Description of the task: In the entries below, repeat only the lines between those holding "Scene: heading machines" and "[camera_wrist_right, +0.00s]", inclusive. Leave pictures out.
>> Begin Information given
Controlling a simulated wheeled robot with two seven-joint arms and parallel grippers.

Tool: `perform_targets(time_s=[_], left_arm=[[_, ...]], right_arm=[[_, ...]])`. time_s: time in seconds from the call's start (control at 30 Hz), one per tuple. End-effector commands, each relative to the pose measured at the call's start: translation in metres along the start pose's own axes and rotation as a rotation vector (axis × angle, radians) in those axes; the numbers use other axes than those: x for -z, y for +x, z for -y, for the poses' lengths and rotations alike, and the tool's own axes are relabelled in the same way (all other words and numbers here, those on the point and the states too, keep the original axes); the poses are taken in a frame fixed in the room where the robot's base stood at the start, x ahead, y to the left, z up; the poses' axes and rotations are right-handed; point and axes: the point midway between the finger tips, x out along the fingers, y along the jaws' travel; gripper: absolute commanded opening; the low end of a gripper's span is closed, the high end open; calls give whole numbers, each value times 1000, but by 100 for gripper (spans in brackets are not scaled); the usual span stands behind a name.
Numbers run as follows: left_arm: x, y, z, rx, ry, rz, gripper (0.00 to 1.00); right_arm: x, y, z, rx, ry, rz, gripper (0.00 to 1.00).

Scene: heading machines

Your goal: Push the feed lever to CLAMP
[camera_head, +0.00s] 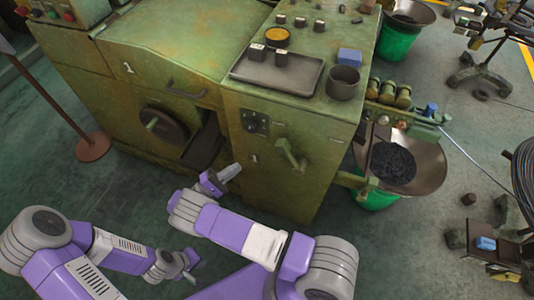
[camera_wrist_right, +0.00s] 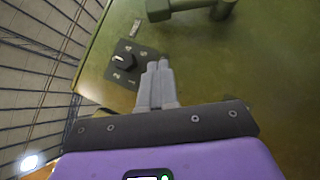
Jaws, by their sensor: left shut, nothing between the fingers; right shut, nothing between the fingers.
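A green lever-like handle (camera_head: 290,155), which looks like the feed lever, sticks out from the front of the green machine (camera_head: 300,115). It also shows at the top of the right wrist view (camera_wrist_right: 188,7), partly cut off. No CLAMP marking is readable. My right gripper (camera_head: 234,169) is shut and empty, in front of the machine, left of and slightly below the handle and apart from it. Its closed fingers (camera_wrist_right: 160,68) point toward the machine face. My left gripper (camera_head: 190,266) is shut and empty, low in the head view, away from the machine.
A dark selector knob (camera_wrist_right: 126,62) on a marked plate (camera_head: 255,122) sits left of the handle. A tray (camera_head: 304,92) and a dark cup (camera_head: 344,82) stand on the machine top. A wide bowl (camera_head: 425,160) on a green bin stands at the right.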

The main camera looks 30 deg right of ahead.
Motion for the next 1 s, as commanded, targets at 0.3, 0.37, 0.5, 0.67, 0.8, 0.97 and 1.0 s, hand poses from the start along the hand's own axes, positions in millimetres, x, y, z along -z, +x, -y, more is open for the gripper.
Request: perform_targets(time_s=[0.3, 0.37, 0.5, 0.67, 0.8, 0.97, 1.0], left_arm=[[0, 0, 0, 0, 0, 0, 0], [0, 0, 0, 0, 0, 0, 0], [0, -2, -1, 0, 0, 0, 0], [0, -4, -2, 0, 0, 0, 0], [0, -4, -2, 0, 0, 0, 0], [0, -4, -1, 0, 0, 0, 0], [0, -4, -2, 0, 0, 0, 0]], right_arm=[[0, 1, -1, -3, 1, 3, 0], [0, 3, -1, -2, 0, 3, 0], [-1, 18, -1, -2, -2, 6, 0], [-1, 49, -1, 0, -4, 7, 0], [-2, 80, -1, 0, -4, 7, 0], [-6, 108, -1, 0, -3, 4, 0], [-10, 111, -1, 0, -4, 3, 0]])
>> End Information given
>> Begin Information given
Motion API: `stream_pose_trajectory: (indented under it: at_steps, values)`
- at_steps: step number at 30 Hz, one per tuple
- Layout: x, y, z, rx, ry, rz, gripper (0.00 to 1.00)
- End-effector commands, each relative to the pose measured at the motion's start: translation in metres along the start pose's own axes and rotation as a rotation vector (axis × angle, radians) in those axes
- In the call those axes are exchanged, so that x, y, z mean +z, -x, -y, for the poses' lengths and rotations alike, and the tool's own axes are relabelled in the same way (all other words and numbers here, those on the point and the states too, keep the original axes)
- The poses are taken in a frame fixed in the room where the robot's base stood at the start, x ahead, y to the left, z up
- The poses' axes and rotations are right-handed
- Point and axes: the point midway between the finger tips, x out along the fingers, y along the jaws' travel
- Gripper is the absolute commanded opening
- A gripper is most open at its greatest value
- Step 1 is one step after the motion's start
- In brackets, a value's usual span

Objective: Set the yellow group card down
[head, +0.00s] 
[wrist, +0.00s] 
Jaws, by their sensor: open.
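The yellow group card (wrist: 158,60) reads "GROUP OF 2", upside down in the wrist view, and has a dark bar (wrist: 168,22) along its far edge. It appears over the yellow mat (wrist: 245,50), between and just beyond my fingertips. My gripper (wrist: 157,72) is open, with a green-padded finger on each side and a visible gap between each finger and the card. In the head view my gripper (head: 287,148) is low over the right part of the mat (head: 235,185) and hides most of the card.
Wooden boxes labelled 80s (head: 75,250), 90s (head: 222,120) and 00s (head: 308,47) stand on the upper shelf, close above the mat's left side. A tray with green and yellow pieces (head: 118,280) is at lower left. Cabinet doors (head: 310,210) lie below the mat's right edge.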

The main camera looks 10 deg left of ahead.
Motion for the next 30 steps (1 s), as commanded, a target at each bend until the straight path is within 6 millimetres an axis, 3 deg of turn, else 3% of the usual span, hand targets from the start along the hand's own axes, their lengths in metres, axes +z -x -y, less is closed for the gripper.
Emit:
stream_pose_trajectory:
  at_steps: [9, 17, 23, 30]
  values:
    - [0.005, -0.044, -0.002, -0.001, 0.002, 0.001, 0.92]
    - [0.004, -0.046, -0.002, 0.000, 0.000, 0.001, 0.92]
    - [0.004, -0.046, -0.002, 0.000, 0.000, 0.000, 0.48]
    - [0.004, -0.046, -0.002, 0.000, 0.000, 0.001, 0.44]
>> End Information given
Task solution:
Scene: heading machines

Your goal: Push the feed lever to CLAMP
[camera_head, +0.00s] 
[camera_wrist_right, +0.00s] 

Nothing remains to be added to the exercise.